■ WHAT IS ASKED
The listing below is to be output in its exact form.

■ DATA
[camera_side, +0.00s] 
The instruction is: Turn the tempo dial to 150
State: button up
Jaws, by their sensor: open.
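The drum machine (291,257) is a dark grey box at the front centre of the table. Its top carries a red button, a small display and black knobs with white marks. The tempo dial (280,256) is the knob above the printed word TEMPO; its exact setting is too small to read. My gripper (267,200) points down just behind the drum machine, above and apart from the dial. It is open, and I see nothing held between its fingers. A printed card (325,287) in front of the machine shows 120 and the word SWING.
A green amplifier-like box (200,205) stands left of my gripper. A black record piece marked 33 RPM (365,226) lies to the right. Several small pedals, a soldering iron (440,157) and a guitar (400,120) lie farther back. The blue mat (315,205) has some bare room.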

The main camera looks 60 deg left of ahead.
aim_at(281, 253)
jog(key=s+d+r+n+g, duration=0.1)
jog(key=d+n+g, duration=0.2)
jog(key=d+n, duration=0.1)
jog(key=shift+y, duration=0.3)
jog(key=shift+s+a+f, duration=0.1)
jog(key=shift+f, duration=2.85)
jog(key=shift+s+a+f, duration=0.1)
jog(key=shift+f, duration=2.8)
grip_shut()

■ EXPECTED OUTPUT
[camera_side, +0.00s] 
The instruction is: Turn the tempo dial to 150
State: button up
Jaws, by their sensor: open.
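The drum machine (291,257) is a dark grey box at the front centre of the table. Its top carries a red button, a small display and black knobs with white marks. The tempo dial (280,256) is the knob above the printed word TEMPO; its exact setting is too small to read. My gripper (267,200) points down just behind the drum machine, above and apart from the dial. It is open, and I see nothing held between its fingers. A printed card (325,287) in front of the machine shows 120 and the word SWING.
A green amplifier-like box (200,205) stands left of my gripper. A black record piece marked 33 RPM (365,226) lies to the right. Several small pedals, a soldering iron (440,157) and a guitar (400,120) lie farther back. The blue mat (315,205) has some bare room.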

The main camera looks 60 deg left of ahead.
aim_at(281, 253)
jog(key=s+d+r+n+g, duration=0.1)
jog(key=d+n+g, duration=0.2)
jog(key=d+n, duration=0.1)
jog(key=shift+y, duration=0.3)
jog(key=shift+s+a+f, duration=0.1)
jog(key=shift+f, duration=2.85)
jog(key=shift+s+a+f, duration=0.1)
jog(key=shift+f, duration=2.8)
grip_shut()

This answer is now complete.